- Written instruction: Return the material word for word. Do not include pictures.

# start of Information shown

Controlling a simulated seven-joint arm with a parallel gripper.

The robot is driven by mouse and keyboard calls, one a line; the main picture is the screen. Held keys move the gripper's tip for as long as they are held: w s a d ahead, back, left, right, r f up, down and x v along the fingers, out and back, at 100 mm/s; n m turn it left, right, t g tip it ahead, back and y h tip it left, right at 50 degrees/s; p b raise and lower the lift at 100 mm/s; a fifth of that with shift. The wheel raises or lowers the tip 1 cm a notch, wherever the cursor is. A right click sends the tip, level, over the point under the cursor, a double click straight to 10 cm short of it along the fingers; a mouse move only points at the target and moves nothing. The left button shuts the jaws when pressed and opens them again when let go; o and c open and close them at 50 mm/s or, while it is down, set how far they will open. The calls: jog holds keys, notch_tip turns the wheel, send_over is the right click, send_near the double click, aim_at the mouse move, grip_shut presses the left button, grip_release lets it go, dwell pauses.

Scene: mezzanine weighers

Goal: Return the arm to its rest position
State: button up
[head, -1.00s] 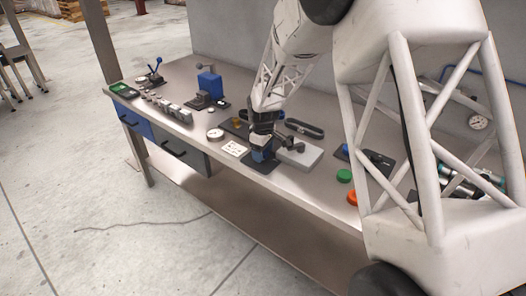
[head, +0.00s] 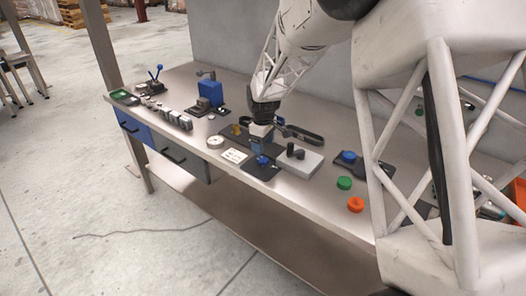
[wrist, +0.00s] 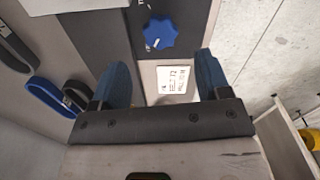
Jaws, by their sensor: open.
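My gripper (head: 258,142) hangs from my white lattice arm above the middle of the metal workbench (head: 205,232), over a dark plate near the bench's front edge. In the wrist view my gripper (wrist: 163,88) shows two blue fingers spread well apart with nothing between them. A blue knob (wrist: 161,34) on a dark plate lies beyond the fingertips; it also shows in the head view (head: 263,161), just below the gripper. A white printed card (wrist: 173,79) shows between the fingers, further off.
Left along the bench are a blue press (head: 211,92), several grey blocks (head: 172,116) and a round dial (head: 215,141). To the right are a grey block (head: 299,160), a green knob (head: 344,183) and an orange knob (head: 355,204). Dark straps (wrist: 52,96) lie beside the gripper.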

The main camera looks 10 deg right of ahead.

# end of Information shown

- Response:
Controlling a simulated seven-joint arm with a parallel gripper.

The robot is driven by mouse and keyboard calls, one a line; the main picture is the screen. Held keys move the gripper's tip for as long as they are held: w s a d ahead, back, left, right, r f up, down and x v along the fingers, out and back, at 100 mm/s; n m turn it left, right, t g tip it ahead, back and y h tip it left, right at 50 degrees/s; p b raise and lower the lift at 100 mm/s; a fifth of that with shift. The wheel raises or lowers the tip 1 cm a notch, wherever the cursor is. A right click sends the tip, level, over the point under the cursor, a double click straight to 10 cm short of it along the fingers; a mouse move only points at the target and moves nothing. The left button shuts the jaws when pressed and opens them again when let go; o and c open and close them at 50 mm/s or, while it is down, set how far they will open. The calls: jog holds keys, notch_tip turns the wheel, send_over is the right click, send_near the double click, aim_at the mouse move, grip_shut presses the left button, grip_release lets it go, dwell pauses.

Scene: mezzanine weighers

Goal: Return the arm to its rest position
State: button up
[head, -1.00s] 
[head, +0.00s] 
[wrist, +0.00s] 
Jaws, by their sensor: open.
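My gripper (head: 258,142) hangs from my white lattice arm above the middle of the metal workbench (head: 205,232), over a dark plate near the bench's front edge. In the wrist view my gripper (wrist: 163,88) shows two blue fingers spread well apart with nothing between them. A blue knob (wrist: 161,34) on a dark plate lies beyond the fingertips; it also shows in the head view (head: 263,161), just below the gripper. A white printed card (wrist: 173,79) shows between the fingers, further off.
Left along the bench are a blue press (head: 211,92), several grey blocks (head: 172,116) and a round dial (head: 215,141). To the right are a grey block (head: 299,160), a green knob (head: 344,183) and an orange knob (head: 355,204). Dark straps (wrist: 52,96) lie beside the gripper.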

The main camera looks 10 deg right of ahead.

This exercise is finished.